_Set problem_. Leave out the pictures and repeat every record exactly.

──────── Records to process

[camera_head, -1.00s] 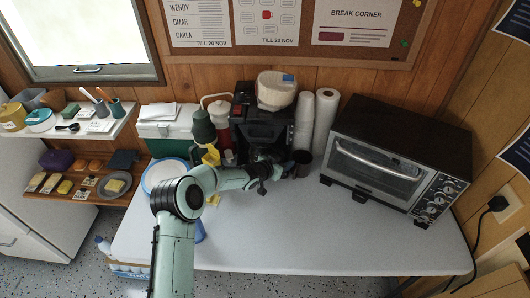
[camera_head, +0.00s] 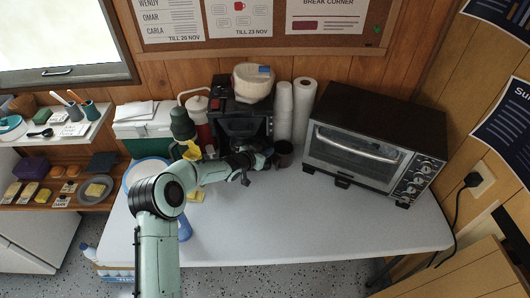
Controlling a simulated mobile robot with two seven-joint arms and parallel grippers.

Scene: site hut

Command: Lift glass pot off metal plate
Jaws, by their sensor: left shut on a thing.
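The black coffee machine (camera_head: 236,122) stands at the back of the counter. The glass pot (camera_head: 243,143) seems to be the dark shape low in its front; its outline is hard to make out against the machine and behind my gripper. The metal plate under it is hidden. My left gripper (camera_head: 264,157) is at the machine's front and is shut, apparently on the pot's handle; the fingertips are small and dark. I cannot tell any gap between pot and plate. My right gripper is not in view.
A dark mug (camera_head: 284,153) stands close right of my left gripper. Paper rolls (camera_head: 303,111) and cups (camera_head: 284,110) stand behind it. A toaster oven (camera_head: 368,148) fills the right. A red and white flask (camera_head: 198,122) is left of the machine. The counter's front (camera_head: 300,225) is clear.

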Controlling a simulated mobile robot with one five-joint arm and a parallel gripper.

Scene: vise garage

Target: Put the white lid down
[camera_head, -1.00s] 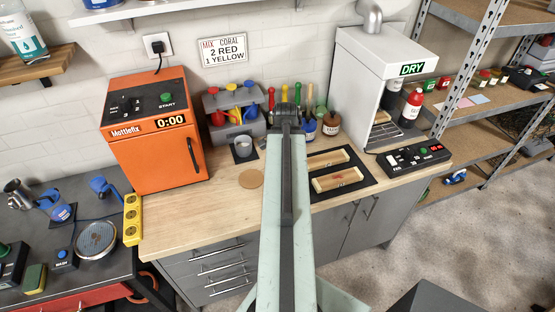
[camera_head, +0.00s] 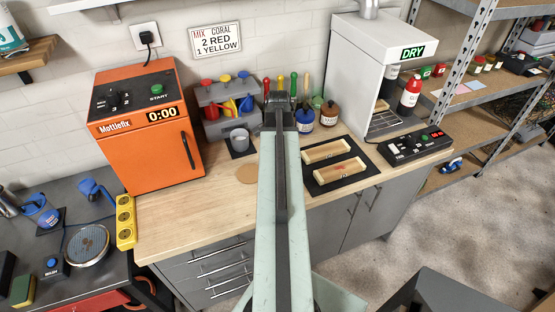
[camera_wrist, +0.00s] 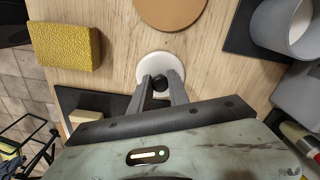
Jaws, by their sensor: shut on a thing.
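The white lid (camera_wrist: 147,64) is a small round disc with a black knob in the wrist view. My gripper (camera_wrist: 160,84) is shut on that knob. The lid is over the wooden counter (camera_wrist: 115,75), and I cannot tell whether it touches the wood. A brown round disc (camera_wrist: 170,8) lies just beyond the lid in the wrist view and also shows in the head view (camera_head: 246,174). In the head view my arm hides the lid and the fingertips.
A yellow block (camera_wrist: 67,47) lies left of the lid in the wrist view. A grey cup (camera_wrist: 265,35) stands on a dark mat and also shows in the head view (camera_head: 239,142). Two wooden trays (camera_head: 340,170) lie on a black mat. The orange oven (camera_head: 150,150) stands left.

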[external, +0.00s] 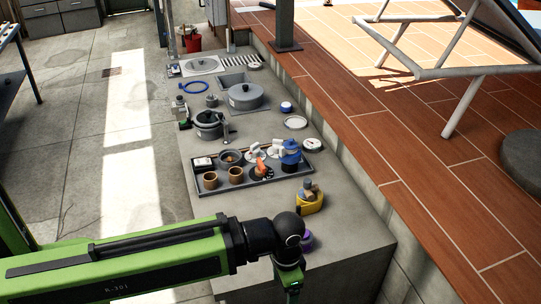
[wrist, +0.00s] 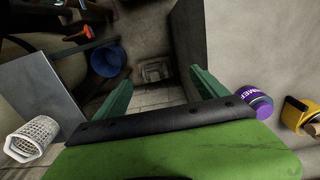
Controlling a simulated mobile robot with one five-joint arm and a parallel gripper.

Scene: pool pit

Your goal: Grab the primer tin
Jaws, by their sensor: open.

────────────────

_Exercise output_.
[camera_head, -1.00s] 
[camera_head, +0.00s] 
Controlling a simulated mobile robot with two seven-joint arms and parallel grippers.

Scene: site hut

Command: Lift glass pot off metal plate
Jaws, by their sensor: left shut on a thing.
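The black coffee machine (camera_head: 236,122) stands at the back of the counter. The glass pot (camera_head: 243,143) seems to be the dark shape low in its front; its outline is hard to make out against the machine and behind my gripper. The metal plate under it is hidden. My left gripper (camera_head: 264,157) is at the machine's front and is shut, apparently on the pot's handle; the fingertips are small and dark. I cannot tell any gap between pot and plate. My right gripper is not in view.
A dark mug (camera_head: 284,153) stands close right of my left gripper. Paper rolls (camera_head: 303,111) and cups (camera_head: 284,110) stand behind it. A toaster oven (camera_head: 368,148) fills the right. A red and white flask (camera_head: 198,122) is left of the machine. The counter's front (camera_head: 300,225) is clear.

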Controlling a simulated mobile robot with one five-joint arm and a parallel gripper.

Scene: vise garage

Target: Put the white lid down
[camera_head, -1.00s] 
[camera_head, +0.00s] 
[camera_wrist, +0.00s] 
Jaws, by their sensor: shut on a thing.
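The white lid (camera_wrist: 147,64) is a small round disc with a black knob in the wrist view. My gripper (camera_wrist: 160,84) is shut on that knob. The lid is over the wooden counter (camera_wrist: 115,75), and I cannot tell whether it touches the wood. A brown round disc (camera_wrist: 170,8) lies just beyond the lid in the wrist view and also shows in the head view (camera_head: 246,174). In the head view my arm hides the lid and the fingertips.
A yellow block (camera_wrist: 67,47) lies left of the lid in the wrist view. A grey cup (camera_wrist: 265,35) stands on a dark mat and also shows in the head view (camera_head: 239,142). Two wooden trays (camera_head: 340,170) lie on a black mat. The orange oven (camera_head: 150,150) stands left.

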[external, +0.00s] 
[wrist, +0.00s] 
Controlling a simulated mobile robot with one five-joint arm and a parallel gripper.

Scene: pool pit

Your goal: Grab the primer tin
Jaws, by their sensor: open.

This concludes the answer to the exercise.